Selected Writings - Dr. Victor Rajakulendran
Will Sri Lanka become another Cyprus?
26 May 2004
[see also A Federal or Confederal Solution to the Cyprus Problem?]
Intensive efforts are being made in Sri Lanka by the International Community (IC) to restart the stalled Norwegian facilitated peace process between the Liberation Tigers of Tamil Eelam (LTTE) and the Sri Lankan government. Through this peace process, the IC is trying to prevent the island of Sri Lanka getting divided into two separate entities. At this time it is very relevant and worthy to have an insight into the failed efforts of the International Community (IC) in Cyprus to keep this divided island together as one country.
A brief comparison
Cyprus is the third largest island in the Mediterranean Sea, 9,250 sq km in size and located south of Turkey. Out of the 771,657 people living in this island about 80% are Greek Orthodox community and about 18% are Turkish Moslem community and the rest are Maronite, Latin and Armenian minorities. There are three languages spoken amongst the people of Cyprus namely Greek, Turkish and English.
Cyprus has been ruled by more than two dozen nations, by medieval knights, and self appointed kings during its long and turbulent history. Its rulers have always been one of the strongest powers in the region, whose rule deeply influenced the island in matters of religion, trade, culture, language, way of life and politics.
During the Latin period of 380 years, (1191-1571) the Greek Orthodox Church in Cyprus was oppressed and subordinated by the ruling Latin tyrants who were Catholics. The lands and property of the Greek Orthodox Church were confiscated and given to the Roman Catholics. The independence Orthodox Archbishopric was totally suppressed. Orthodox churches were closed and the Greek bishops were deported to remote parts of the island.
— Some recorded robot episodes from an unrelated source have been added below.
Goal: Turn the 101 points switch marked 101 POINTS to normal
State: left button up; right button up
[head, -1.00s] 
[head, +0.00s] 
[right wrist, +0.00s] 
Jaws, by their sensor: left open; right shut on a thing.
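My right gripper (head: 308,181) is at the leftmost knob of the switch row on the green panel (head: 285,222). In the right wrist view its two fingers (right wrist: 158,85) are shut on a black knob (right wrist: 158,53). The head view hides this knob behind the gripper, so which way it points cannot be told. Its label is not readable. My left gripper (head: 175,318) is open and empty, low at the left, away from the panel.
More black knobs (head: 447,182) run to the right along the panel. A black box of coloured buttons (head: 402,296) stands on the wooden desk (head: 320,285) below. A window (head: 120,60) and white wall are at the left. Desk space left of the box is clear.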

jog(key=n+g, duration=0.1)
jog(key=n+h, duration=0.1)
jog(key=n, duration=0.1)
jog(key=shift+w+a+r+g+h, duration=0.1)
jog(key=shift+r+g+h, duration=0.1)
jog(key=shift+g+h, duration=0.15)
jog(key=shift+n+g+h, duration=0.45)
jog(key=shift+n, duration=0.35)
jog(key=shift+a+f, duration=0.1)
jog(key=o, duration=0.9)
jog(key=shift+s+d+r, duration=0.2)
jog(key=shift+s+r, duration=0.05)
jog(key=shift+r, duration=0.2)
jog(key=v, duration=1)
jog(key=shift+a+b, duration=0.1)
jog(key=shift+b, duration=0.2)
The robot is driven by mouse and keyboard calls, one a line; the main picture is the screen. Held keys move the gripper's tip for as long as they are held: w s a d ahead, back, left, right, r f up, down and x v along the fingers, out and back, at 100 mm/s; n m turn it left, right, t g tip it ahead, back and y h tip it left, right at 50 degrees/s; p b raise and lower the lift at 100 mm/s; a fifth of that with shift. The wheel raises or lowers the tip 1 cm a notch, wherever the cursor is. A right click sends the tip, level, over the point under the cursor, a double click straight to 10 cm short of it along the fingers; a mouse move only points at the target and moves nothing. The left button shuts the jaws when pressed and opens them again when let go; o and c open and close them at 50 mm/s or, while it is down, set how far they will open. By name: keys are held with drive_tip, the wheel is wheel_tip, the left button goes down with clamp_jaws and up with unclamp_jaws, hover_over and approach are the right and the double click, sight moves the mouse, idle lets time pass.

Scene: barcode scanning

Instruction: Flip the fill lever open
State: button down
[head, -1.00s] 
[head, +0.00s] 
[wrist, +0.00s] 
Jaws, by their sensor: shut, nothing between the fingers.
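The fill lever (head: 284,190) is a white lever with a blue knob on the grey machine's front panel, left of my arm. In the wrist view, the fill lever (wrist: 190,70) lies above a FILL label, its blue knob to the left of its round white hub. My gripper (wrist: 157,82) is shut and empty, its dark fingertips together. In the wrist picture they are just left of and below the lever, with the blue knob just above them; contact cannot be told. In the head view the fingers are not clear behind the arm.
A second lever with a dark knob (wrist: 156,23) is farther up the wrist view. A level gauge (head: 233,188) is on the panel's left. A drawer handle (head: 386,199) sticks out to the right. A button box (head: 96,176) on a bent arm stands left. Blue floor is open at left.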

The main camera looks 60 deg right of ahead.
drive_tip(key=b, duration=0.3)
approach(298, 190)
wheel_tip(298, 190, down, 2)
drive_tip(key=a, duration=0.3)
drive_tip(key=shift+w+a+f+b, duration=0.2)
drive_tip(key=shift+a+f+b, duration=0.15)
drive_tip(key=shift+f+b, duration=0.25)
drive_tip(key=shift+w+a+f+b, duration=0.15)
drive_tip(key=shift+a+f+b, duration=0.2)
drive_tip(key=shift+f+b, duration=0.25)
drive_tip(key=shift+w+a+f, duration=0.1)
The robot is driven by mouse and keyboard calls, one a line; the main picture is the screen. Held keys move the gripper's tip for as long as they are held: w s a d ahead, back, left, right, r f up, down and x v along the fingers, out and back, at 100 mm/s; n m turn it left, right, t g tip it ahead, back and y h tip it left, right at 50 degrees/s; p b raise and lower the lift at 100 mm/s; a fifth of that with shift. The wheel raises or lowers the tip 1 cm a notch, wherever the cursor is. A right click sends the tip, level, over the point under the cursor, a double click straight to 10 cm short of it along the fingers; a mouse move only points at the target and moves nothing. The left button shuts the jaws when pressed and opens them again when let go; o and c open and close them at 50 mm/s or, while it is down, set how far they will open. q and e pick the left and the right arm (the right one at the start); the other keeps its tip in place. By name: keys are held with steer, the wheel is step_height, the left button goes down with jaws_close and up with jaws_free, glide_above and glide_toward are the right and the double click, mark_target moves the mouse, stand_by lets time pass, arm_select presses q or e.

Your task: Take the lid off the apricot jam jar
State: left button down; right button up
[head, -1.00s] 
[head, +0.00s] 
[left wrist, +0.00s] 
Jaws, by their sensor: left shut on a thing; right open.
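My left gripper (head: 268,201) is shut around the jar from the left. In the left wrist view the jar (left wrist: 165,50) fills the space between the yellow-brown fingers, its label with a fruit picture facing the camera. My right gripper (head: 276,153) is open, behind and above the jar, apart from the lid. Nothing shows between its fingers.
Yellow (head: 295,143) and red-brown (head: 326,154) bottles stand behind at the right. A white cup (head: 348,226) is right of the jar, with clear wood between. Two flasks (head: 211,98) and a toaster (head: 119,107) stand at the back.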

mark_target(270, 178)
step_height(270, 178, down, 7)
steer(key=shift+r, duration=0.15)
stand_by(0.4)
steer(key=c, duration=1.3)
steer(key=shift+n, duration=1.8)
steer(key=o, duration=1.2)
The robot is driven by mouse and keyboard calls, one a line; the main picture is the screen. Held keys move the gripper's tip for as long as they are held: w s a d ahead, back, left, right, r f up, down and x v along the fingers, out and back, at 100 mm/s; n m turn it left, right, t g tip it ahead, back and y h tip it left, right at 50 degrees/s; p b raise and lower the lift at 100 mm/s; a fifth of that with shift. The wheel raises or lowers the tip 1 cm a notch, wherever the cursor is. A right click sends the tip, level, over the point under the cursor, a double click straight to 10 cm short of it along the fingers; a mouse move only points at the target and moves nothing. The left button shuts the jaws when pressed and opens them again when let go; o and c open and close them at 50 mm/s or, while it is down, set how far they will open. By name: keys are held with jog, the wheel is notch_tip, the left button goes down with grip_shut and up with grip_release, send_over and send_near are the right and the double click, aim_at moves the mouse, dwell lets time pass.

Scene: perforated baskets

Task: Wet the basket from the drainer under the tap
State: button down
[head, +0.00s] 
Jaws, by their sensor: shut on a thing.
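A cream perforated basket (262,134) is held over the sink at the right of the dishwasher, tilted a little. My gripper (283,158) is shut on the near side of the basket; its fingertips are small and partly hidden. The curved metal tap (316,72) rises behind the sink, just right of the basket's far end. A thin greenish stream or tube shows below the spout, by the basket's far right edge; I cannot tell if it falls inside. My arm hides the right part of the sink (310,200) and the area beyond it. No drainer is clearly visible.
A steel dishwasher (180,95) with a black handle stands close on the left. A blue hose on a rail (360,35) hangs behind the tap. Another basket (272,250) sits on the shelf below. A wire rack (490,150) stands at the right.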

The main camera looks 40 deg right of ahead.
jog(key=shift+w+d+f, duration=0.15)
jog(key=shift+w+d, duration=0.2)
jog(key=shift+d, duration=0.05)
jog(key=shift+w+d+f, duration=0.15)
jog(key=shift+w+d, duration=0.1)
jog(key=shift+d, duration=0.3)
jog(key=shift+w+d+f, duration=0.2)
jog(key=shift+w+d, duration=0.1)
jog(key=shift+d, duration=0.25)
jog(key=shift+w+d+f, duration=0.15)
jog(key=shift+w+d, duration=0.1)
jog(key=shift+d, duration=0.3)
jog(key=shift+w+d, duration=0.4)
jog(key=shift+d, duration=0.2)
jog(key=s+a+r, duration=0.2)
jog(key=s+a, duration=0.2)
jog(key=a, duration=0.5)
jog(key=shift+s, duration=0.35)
Turkish invasion of Cyprus in 1570 brought an end to this Latin domination and for the next 308 years migration of Turkish people from Turkey occurred. Since 1572 in Cyprus, two distinct nations of people existed. One is the Cypriot Greeks the remnants of early invaders, and the other, is Turkish Cypriots, the ancestors of the Turks from mainland Turkey, who were settled in the island a year after the Turkish Conquest, in 1572 and the following years.
The British took over the administration of Cyprus in 1878, in exchange for providing protection to Turkey from further Russian aggression. Independence from the UK was granted in 1960, with constitutional guarantees for Greek Cypriots and Turkish Cypriots to coexist with equal rights. In 1974, a Greek-sponsored attempt to seize the government in Cyprus was met by military intervention from Turkey, which soon controlled almost 40% of the island. In 1983, the Turkish-held area declared itself the "Turkish Republic of Northern Cyprus", recognised only by Turkey. UN-led direct talks between the two sides to reach a comprehensive settlement to the division of the island have recently failed.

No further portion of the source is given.